Immediately after his sensational arrest, Malvo was held on a federal material witness warrant and then promptly charged with 20 federal crimes. That day, October 24, 2002, he was given both a lawyer and a juvenile guardian. The next day he also was charged in Virginia under state law. Four days later, Malvo — still in Maryland under federal custody — was given two more attorneys and two guardians by the judge handling his case. During this period, the defense contends, Malvo "remained silent at all times, never waiving his 5th Amendment rights" despite repeated attempts by police to question him.

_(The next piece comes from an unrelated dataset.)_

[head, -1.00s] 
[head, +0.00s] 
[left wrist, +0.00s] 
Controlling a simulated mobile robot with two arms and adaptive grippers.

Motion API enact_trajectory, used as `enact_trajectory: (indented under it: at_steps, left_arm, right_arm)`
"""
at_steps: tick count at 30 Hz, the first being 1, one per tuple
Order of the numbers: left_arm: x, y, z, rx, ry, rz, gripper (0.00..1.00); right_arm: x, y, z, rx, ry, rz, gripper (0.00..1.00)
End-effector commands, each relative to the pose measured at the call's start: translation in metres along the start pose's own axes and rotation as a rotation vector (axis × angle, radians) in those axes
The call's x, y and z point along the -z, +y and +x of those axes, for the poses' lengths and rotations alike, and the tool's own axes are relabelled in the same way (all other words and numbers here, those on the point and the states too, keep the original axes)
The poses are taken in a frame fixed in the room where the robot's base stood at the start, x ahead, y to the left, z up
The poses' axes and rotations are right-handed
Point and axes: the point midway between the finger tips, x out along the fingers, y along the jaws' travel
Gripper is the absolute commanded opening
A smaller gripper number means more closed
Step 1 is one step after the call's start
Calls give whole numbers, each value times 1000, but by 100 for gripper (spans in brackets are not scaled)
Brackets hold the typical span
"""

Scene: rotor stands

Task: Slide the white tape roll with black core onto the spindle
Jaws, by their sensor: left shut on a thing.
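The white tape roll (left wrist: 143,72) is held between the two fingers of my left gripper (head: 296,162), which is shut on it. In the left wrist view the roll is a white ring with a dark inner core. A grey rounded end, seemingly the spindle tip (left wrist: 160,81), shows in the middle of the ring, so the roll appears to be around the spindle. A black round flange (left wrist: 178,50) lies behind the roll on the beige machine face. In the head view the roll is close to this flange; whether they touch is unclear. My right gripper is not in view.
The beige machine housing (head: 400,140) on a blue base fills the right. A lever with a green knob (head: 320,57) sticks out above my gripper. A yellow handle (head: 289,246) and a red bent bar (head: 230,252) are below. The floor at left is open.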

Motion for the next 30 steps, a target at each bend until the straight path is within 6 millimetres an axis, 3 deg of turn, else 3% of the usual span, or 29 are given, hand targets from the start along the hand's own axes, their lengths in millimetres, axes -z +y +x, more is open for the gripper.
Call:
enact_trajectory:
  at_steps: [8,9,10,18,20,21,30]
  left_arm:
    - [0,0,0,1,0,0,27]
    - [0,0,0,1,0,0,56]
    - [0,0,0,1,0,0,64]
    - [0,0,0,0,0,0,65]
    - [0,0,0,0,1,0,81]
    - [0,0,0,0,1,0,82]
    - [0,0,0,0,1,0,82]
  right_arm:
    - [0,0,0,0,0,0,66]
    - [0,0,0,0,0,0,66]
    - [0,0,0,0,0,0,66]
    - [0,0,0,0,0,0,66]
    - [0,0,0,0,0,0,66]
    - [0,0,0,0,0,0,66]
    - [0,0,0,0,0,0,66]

Moreover, defense attorneys say they "repeatedly" told prosecutors and police that "no such questioning would be permitted" without their presence, a status quo explicitly acknowledged at the time by at least one judge.
Here is where the story gets a little strange. Three days later, Malvo's federal judge dismissed the Maryland case at the request of federal prosecutors without informing Malvo's attorneys-of-record. Why didn't the judge inform Malvo's lawyers that their client's case had been dismissed? The defense says in its motion that the judge didn't know that they didn't know about the dismissal. Now, prosecutors have complete discretion to dismiss their own cases, of course, but telling opposing counsel about such a move isn't just a courtesy call. The fact that this notice apparently didn't happen here is a fairly outrageous breach of etiquette if not of legal ethics. It effectively froze Malvo's lawyers out of the loop and thus gave prosecutors and police several hours alone with the defendant at a time when he might reasonably have been confused about his custodial status.
Malvo's attorneys say they "informally" found out on Nov. 7 that Malvo was being transferred to Virginia. Sensing what might have been afoot, they say they immediately sent a letter to Paul McNulty, a federal prosecutor in Virginia, "to inform him of the understanding established in Maryland that no law enforcement officers (federal or state) should talk to Mr. Malvo without his attorneys present." Meanwhile, the defense says, Malvo's Virginia guardian desperately was trying to see him upon his arrival in the Commonwealth. The effort did not work. Defense attorneys claim that the guardian was threatened with "trespassing" when he tried to see his client in the Massey Building in Fairfax County.
After being transferred from Maryland to Virginia, after changing from being a federal prisoner into a state one, and after being kept in the dark about the efforts of his attorneys and guardian to see him, Malvo still wasn't terribly interested in talking. He asked his Virginia interrogators: "Do I get to see my attorney?" They said he could but then didn't give him that access. When they asked him to sign a waiver of rights form he said he wouldn't sign his name — "there's a reason I can't write it; its self-incriminating," Malvo reportedly said. But despite the admonitions from his own lawyers that Malvo was "lawyered up" and thus could not be validly questioned on the substance of the case, the two interrogators didn't just stay mute. According to the defense filing, they kept trolling Malvo for information and, eventually, they got some.
All of these actions, the defense concludes, were "covert and intentionally deceptive" and designed to vitiate Malvo's right to counsel and his right to remain silent. All of these actions, Malvo's lawyers say, were designed to subject Malvo to questioning even though he should not have been questioned. All of these actions, they claim, were done to take undue advantage of Malvo's transfer from Maryland to Virginia. We'll see. One thing is fairly clear. The unique nature of the case will afford Judge Roush and her colleagues on the bench in Virginia with a wonderful opportunity to evaluate the limits of the constitutional rights of defendants like Malvo.
In advance of a late-April hearing on this crucial matter, Fairfax County prosecutors will file their response in the next week or so and surely they will have plenty to say about the allegations made by Malvo's attorneys. One point they'll probably make is that whatever Malvo's legal status may have been in Maryland, he was starting from scratch in Virginia and thus wasn't entitled to a hands-off approach from the police. Another point they'll likely make is that the defense filing is full of "technicalities" which diminish the fact that Malvo said what he said. And when it comes time for the hearing, they'll probably have to spend a great deal of time explaining what good the right to an attorney is if no one happens to tell the attorney what is happening to his client.